Jika di negeri-negeri seperti Saudi, Yordania, Mesir, dan lainnya masih mempertahankan desain klasik Arab, kotak, warna putih/palem/semacamnya, di Abu Dhabi dan Dubai berdiri banyak gedung dengan desain modern dan unik.

Bangunan gedung-gedung pencakar langit didesain secara menarik. Ada yang berbentuk kotak, lengkung, lancip, bahkan ada yang seperti potongan kayu. Ada juga berbentuk nenas.

Lho bukannya di Jakarta juga ada? Ya!

Tapi soal warna, keunikan, menurut saya, di Abu Dhabi dan Dubai lebih unggul dibanding Jakarta.

Apalagi di Dubai berdiri kokoh tower Burj Khalifa, yang konon sebagai gedung tertinggi di dunia. Sayang saya belum sempat mampir kesana, hanya lihat dari jauh.

Ini berkesesuaian dengan apa yang pernah dibilang oleh bos UEA, Mohammed bin Zayed (MBZ) bahwa pihaknya (UEA) akan terus berusaha membuat terobosan-terobosan unggul number one or two in the world. Jika terpaksa tidak bisa, minimal nomor tiga di level dunia.

Pernyataan MBZ ini menunjukkan ambisi UEA ingin menjadi yang terbaik di dunia. For everything. Ini bukan sekedar bualan.

Negeri kaya minyak ini, ibu kota dan pusat bisnis dan tourism-nya tertata dengan sangat baik.

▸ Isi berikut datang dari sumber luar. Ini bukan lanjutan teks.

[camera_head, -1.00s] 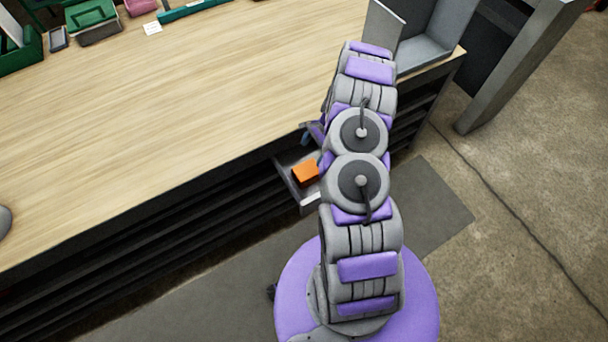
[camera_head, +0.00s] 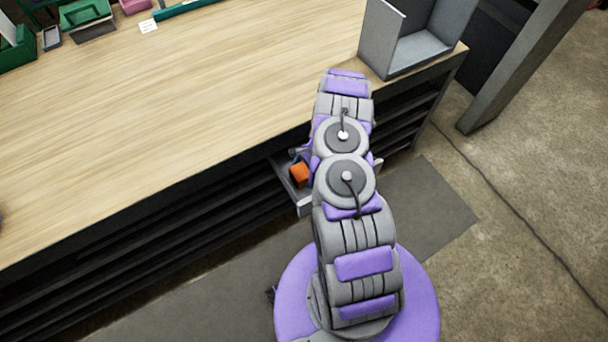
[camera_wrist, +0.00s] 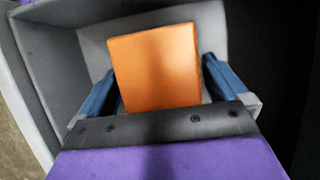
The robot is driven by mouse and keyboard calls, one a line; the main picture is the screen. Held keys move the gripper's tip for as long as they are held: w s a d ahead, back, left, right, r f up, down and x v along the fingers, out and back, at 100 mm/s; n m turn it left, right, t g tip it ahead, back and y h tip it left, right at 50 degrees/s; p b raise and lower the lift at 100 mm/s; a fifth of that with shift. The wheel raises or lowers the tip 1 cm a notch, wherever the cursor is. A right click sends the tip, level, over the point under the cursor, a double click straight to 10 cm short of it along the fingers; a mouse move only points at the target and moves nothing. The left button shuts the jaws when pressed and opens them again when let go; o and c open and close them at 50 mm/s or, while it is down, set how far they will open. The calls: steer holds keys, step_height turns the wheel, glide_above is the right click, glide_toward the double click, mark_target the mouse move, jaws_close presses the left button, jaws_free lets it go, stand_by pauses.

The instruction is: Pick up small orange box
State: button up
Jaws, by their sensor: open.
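The small orange box (camera_wrist: 156,72) sits in an open grey drawer (camera_wrist: 60,65) in the wrist view. In the head view, the orange box (camera_head: 299,174) shows in the pulled-out drawer (camera_head: 304,208) under the workbench, just left of my arm. My gripper (camera_wrist: 160,82) is open, with one blue finger on each side of the box. I cannot tell whether the fingers touch it. In the head view my arm hides most of the gripper and part of the drawer.
The wooden workbench top (camera_head: 170,110) lies above the drawer, its edge close to my arm. A grey metal holder (camera_head: 415,45) stands at its right end. Green bins (camera_head: 85,12) are at the far left. Dark shelves (camera_head: 150,245) lie below, and the floor at right is clear.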

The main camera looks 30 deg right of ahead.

Selain modern dan maju, kota Abu Dhabi/Dubai itu amazing dengan tata ruang yang sangat keren. Tidak ada sampah berantakan, tidak nampak kabel listrik dan telepon gelatungan seperti kawat jemuran, tidak ada bunyi-bunyi klakson mobil/motor bersautan, maupun pemandangan buruk lainnya.

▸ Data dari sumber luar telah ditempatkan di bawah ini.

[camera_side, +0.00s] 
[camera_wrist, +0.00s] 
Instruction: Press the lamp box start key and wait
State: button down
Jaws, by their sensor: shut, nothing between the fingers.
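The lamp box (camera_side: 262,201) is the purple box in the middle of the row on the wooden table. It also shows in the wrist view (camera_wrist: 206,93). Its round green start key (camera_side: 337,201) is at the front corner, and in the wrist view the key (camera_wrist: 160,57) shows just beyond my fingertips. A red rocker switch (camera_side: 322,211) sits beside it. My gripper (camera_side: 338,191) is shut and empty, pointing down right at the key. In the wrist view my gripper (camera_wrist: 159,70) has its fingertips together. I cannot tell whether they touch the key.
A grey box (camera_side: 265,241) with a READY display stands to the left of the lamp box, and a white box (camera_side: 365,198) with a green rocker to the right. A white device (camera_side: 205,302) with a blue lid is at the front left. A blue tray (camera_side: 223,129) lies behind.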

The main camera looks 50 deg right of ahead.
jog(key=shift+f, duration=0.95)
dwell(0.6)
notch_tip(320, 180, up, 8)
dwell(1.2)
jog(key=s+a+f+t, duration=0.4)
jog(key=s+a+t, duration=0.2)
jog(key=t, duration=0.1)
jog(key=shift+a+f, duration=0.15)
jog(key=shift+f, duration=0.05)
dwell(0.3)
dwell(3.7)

Beberapa orang Indonesia, seperti staf KBRI, tamu, atau wisatawan saat ditanya tentang kesan UEA, jawabnya bagus banget. Mereka mengaku betah hidup di sana. Suasana di sana pun nyaman.

Meski termasuk negeri gurun, tapi di Abu Dhabi tidak banyak debu. Apalagi kalau hawanya sedang sejuk. Cuacanya sekitar 20 derajat. Matahari cerah, tapi angin semilir seperti AC.

Hal lain yang menarik dari UEA adalah meski berstatus sebagai negeri kaya minyak, tapi mereka telah memanfaatkan energi terbarukan sangat intens. Hampir semua, atau bahkan semua mobil di sana, khususnya taksi yang kami tumpangi berjenis Hybrid. Juga sebagian ada yang listrik.

Ini menunjukkan para pemimpin UEA memiliki kesadaran jangka panjang tentang pentingnya berhemat terhadap energi fosil, meskipun di sini gudangnya energi fosil.

Nah bagaimana dengan keaslian budaya di Abu Dhabi/Dubai? Nah ini penting saya utarakan (meminjam istilah Gus Baha). Tapi jangan kaget ya?

Di Abu Dhabi dan juga Dubai, kehidupannya sangat amat bebas. Sebagai kota internasional dengan pengantar bahasa Inggris dan Arab, dua kota ini bisa dibilang tidak ada bedanya seperti di Barat. Setiap orang boleh tampil dengan baju sesuai budayanya.

Hmmm… So ente jangan bilang, di Arab pasti ceweknya pake burqa, dan cowoknya pake gamis. Itu dulu bro!

Sekedar cerita kecil, di hotel Bab al-Qasr (tempat saya stay), seberang hotel Emirate Palace, hotel yang sering ditinggali para pemimpin dunia saat berkunjung itu sempat membuat saya heran.

Suatu pagi saya take breakfast di resto hotel. Ketika saya menikmati makanan khas lokal, tetiba ada cewek entah bangsa mana, pake bikini, dan hanya dibalut lembaran-lembaran kain terbelah-belah mau ambil tempat duduk depan saya. Sejenak saya tertegun dan hampir keselek.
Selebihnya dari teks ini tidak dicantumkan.